>> Start

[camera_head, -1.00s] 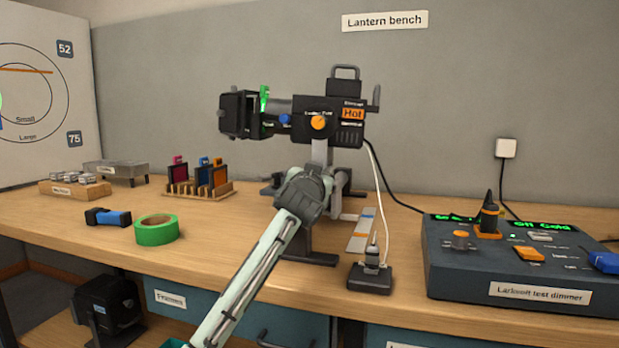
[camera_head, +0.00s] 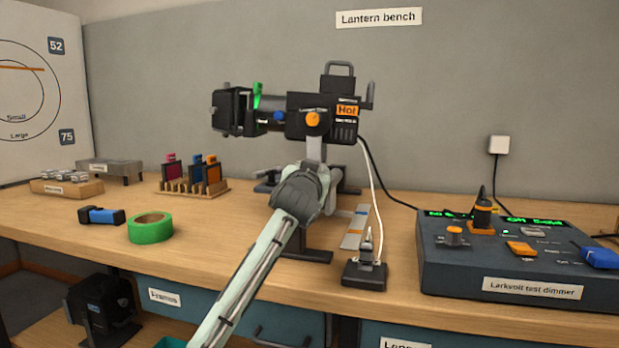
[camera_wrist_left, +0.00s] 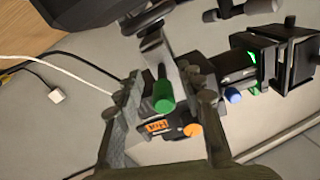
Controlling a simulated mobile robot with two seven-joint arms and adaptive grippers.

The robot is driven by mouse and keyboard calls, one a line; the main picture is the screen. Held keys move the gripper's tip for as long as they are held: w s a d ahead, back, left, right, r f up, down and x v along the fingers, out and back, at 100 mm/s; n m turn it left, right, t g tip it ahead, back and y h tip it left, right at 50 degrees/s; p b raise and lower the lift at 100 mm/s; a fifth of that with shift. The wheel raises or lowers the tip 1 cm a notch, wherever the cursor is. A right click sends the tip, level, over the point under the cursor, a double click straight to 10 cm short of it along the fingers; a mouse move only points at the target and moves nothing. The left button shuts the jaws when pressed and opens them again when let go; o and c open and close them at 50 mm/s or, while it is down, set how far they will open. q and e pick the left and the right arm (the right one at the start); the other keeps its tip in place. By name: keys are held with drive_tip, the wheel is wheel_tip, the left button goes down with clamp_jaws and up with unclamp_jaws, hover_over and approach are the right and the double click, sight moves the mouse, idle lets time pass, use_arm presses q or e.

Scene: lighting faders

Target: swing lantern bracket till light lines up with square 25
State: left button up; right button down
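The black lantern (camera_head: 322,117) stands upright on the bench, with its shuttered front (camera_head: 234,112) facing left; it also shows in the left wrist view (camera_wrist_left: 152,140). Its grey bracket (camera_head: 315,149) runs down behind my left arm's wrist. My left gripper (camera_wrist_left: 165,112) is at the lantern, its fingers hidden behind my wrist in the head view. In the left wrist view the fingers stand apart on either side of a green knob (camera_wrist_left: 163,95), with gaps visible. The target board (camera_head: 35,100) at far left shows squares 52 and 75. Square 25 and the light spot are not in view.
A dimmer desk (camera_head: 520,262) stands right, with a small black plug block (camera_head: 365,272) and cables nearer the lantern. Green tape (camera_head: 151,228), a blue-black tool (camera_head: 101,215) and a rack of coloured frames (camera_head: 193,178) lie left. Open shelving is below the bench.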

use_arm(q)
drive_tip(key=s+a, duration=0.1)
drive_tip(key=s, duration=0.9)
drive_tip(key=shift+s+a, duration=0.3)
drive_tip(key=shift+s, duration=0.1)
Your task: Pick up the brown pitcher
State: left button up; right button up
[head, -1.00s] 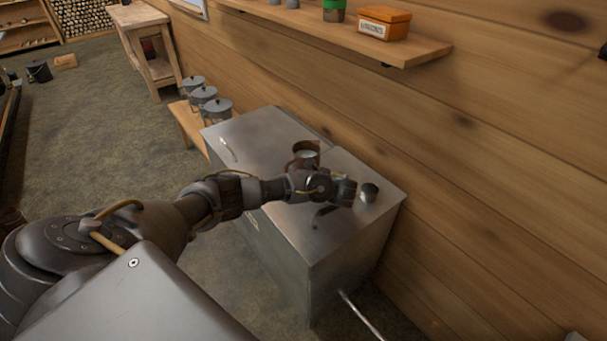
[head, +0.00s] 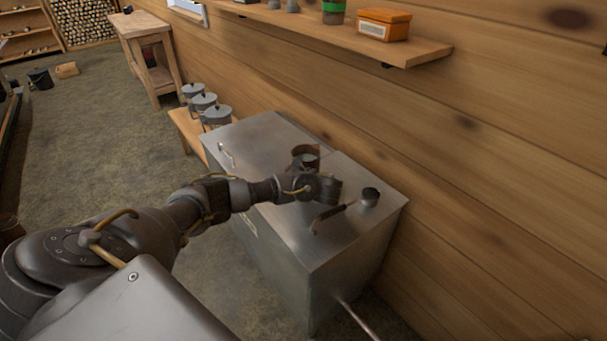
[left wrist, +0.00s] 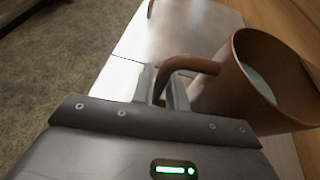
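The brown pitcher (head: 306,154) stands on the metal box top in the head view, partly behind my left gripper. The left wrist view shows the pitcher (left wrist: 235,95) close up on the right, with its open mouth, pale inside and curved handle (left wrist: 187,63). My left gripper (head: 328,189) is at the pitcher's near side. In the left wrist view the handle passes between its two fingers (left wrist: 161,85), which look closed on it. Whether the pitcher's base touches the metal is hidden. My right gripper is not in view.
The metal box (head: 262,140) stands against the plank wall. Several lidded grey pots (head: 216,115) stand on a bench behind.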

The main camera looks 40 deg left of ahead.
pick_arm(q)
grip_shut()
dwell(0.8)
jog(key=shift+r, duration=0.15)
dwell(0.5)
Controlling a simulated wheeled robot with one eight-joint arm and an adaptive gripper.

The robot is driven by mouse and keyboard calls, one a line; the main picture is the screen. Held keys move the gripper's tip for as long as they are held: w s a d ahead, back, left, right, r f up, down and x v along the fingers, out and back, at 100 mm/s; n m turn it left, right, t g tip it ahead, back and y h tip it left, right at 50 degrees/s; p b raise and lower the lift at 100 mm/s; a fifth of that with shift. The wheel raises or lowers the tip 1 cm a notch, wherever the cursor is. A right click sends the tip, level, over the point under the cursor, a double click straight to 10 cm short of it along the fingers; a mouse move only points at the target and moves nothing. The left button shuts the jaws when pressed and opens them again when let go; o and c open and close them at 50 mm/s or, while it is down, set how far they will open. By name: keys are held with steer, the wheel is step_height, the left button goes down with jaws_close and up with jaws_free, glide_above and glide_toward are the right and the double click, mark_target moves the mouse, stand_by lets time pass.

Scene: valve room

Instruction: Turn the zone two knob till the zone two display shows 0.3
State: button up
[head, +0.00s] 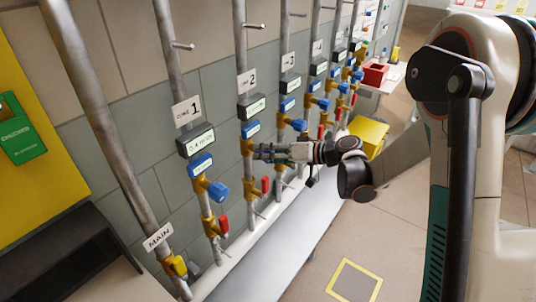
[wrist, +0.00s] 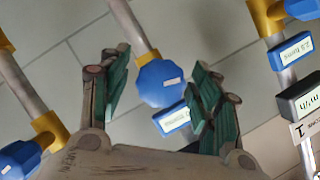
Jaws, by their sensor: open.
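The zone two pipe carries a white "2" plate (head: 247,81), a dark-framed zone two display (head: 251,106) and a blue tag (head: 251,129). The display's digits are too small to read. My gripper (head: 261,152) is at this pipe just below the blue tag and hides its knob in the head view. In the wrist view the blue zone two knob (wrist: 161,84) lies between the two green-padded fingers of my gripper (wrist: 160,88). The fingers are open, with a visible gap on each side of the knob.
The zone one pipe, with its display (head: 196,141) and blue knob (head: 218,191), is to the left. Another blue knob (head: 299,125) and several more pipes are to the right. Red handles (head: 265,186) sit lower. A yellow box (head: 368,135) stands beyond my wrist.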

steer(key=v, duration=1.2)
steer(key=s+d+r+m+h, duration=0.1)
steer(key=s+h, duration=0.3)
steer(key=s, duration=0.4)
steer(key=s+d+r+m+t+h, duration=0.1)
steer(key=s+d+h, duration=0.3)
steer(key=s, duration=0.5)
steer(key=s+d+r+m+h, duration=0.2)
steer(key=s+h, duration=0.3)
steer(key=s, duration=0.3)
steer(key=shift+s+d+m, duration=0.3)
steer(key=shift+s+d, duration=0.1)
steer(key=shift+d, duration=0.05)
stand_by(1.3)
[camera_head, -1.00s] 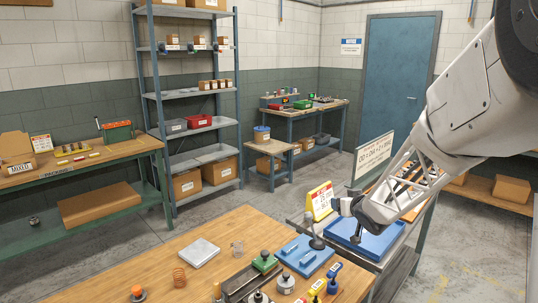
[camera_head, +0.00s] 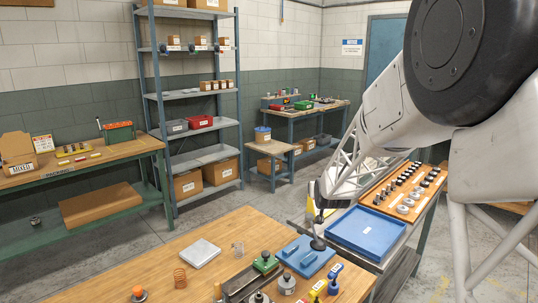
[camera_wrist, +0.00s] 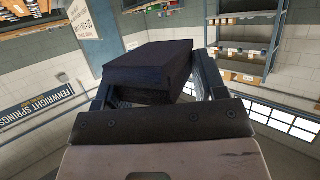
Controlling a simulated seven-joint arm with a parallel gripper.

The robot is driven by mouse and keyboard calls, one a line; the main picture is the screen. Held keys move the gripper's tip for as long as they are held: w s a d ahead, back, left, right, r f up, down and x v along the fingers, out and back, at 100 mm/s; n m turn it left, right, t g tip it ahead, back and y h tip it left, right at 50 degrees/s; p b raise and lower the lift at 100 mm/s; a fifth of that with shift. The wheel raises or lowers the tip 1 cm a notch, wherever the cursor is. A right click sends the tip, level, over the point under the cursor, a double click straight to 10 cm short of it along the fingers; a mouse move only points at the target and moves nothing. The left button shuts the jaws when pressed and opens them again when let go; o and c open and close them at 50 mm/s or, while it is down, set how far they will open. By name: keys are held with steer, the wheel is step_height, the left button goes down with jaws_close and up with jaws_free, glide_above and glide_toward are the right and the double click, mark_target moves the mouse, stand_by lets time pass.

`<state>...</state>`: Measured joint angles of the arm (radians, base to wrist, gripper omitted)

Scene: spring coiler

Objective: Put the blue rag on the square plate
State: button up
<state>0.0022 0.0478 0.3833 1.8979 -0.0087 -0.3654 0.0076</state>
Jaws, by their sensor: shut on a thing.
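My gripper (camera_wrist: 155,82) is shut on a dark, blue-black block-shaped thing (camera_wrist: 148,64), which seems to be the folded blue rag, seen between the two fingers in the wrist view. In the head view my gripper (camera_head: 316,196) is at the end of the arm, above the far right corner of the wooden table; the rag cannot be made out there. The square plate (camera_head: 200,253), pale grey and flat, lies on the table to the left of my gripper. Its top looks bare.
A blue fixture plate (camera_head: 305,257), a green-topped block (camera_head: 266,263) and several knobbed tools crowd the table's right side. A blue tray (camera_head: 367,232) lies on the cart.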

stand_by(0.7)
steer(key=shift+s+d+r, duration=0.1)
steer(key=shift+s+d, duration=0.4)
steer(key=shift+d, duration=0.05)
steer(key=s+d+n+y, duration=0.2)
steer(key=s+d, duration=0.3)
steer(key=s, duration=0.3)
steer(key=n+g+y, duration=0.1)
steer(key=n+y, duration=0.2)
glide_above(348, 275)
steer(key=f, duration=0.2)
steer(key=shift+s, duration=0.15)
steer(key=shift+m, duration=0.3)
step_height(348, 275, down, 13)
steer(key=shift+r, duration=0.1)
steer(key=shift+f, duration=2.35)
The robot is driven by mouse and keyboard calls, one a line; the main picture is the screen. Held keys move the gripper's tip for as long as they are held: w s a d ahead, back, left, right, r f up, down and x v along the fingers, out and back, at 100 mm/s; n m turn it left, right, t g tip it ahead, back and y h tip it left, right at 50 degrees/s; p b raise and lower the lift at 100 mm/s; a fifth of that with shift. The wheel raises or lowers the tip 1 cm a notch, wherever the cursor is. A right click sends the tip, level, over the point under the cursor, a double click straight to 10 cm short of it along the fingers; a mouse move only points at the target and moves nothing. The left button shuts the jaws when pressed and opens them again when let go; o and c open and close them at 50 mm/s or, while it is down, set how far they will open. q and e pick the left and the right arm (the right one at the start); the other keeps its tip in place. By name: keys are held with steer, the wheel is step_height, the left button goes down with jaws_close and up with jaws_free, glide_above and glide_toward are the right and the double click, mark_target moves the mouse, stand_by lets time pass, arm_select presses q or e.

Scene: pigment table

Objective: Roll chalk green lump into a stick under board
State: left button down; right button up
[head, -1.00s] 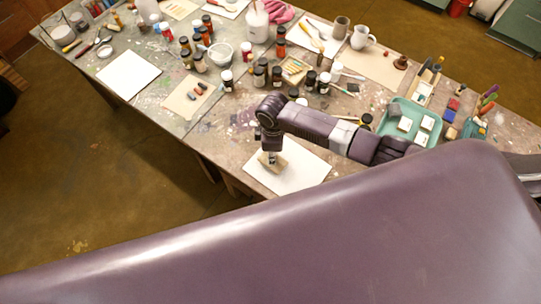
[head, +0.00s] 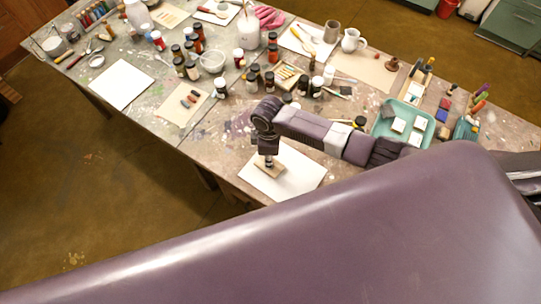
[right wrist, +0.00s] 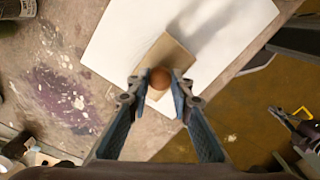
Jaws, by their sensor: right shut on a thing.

>> End

## Exercise goal
Using the records above, pull out each line where the word "till" occurs.

## Written response
Target: swing lantern bracket till light lines up with square 25
Instruction: Turn the zone two knob till the zone two display shows 0.3

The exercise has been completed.